As bits of information, including videos, dribbled in on 7 May, one realised that some IAF planes seemed to have been hit. Amid the booms and blasts of incoming missiles and air defence responses in Jammu over the next couple of nights, and in the Kashmir Valley mainly on 8–9 night, some of us feared damage. The next day, one specifically heard, for example, of damage at the Udhampur air base.
In support of a combined national effort, however, we were circumspect about reporting or even talking about it. In fact, common people across Jammu and Kashmir deserve kudos for holding back, although many had information, photos and videos. We stood together as a nation.
Over the past few days, however, a BJP MLA from the area has spoken publicly of damage at the Udhampur air base. The brightest face of the BJP, Subramaniam Swamy, announced that five IAF aircraft were downed. And no less than Chief of Defence Services Anil Chauhan acknowledged that aircraft did go down.
He did so abroad, to foreign media.
Was there intel on Chinese, Turkish roles?
These revelations reversed how the nation had stood firmly mute. That’s acceptable. Perhaps it was time to acknowledge facts.

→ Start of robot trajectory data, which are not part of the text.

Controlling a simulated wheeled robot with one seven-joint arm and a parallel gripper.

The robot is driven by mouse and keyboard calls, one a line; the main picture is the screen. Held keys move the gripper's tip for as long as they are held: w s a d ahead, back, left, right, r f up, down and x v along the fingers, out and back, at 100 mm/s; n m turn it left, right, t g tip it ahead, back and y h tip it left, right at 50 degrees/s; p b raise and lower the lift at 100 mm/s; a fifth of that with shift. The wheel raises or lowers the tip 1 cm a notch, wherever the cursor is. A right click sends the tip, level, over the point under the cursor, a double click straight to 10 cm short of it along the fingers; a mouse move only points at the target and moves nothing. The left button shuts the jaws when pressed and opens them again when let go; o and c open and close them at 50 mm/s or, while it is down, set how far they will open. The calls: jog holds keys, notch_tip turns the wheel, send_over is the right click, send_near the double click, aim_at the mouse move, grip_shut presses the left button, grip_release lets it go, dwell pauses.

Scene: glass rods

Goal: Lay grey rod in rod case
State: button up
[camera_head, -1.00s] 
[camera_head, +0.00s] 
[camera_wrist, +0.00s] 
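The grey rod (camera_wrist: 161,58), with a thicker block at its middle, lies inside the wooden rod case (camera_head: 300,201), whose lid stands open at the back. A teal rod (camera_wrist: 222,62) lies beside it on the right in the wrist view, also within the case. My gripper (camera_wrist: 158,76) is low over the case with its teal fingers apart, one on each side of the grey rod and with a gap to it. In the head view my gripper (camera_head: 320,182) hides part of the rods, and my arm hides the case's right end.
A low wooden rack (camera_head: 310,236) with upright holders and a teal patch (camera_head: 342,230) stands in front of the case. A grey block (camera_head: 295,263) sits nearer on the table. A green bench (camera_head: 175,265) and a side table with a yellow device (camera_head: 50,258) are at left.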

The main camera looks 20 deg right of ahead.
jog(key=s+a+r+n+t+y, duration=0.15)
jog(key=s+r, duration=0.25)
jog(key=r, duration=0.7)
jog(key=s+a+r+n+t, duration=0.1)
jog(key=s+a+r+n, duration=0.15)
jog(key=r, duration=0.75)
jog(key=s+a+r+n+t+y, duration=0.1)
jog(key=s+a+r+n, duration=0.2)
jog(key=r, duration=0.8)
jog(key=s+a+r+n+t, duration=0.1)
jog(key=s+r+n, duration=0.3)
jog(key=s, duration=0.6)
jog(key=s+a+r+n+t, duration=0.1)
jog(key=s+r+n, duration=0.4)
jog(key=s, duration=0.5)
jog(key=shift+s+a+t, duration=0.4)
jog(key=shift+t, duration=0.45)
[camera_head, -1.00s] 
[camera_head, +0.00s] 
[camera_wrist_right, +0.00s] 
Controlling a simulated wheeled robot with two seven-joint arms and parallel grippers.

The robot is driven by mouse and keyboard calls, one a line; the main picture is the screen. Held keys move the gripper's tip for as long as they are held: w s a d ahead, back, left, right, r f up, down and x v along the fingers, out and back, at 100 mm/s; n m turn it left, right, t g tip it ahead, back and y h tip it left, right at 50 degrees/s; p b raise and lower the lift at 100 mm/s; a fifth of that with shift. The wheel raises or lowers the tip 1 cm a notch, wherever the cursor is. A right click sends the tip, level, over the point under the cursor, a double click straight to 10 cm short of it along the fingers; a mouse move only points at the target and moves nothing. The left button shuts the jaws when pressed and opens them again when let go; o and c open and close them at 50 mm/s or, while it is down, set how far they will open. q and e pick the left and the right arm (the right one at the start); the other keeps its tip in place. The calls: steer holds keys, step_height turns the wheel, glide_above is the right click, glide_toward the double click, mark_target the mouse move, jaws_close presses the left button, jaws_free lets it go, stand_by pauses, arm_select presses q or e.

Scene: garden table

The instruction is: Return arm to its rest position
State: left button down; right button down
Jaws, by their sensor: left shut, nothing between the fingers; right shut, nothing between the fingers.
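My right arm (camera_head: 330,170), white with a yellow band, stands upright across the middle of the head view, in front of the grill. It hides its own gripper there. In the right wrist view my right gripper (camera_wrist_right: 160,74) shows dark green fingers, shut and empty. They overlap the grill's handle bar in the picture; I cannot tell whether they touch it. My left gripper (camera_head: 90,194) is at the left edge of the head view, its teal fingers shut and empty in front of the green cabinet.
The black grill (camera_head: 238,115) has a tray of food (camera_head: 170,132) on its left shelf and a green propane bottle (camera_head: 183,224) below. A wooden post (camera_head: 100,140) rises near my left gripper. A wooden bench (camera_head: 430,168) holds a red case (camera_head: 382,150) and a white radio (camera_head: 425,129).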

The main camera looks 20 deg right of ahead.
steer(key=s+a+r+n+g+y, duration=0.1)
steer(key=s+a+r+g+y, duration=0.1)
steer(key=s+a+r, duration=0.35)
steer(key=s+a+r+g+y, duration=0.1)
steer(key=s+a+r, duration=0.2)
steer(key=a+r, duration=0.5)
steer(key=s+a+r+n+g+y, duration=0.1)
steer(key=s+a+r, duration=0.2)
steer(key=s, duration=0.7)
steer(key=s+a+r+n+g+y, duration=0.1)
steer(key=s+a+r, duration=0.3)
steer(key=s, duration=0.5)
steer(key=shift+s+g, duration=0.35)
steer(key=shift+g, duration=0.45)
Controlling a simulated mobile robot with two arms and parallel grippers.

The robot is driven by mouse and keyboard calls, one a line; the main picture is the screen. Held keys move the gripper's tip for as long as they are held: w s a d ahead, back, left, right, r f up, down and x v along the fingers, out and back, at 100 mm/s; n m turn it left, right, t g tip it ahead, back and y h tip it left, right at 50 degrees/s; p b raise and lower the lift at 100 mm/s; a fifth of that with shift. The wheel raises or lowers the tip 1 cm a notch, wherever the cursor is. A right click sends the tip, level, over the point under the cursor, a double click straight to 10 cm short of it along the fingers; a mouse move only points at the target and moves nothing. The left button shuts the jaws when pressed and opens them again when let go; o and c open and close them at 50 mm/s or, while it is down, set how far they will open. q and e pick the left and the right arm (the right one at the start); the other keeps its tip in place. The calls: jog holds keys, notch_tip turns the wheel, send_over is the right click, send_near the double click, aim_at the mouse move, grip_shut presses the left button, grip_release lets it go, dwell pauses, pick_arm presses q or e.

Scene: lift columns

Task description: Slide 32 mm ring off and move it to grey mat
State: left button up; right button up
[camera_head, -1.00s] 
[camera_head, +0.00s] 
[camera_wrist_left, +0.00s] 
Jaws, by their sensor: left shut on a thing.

However, my main concern is that the CDS blamed the loss of aircraft on a tactical mistake—as if some Wing Commander charted the wrong course that night, or some pilot turned left instead of right. This is unfair.
For, as was already obvious on 7 May, reversals more likely resulted from lack of intelligence (of both sorts) and flawed strategic understanding and planning.
From what one can make out, the plain fact is that the Spectra suite of the IAF’s Mirage aircraft failed to deflect or evade the stealth and range of the Chinese PL-15 missiles fired from the PAF’s J-10s that night. We must soberly consider whether the focus on including Anil Ambani on the Mirage deal took precedence over ensuring that the aircraft’s specs were truly up to the mark.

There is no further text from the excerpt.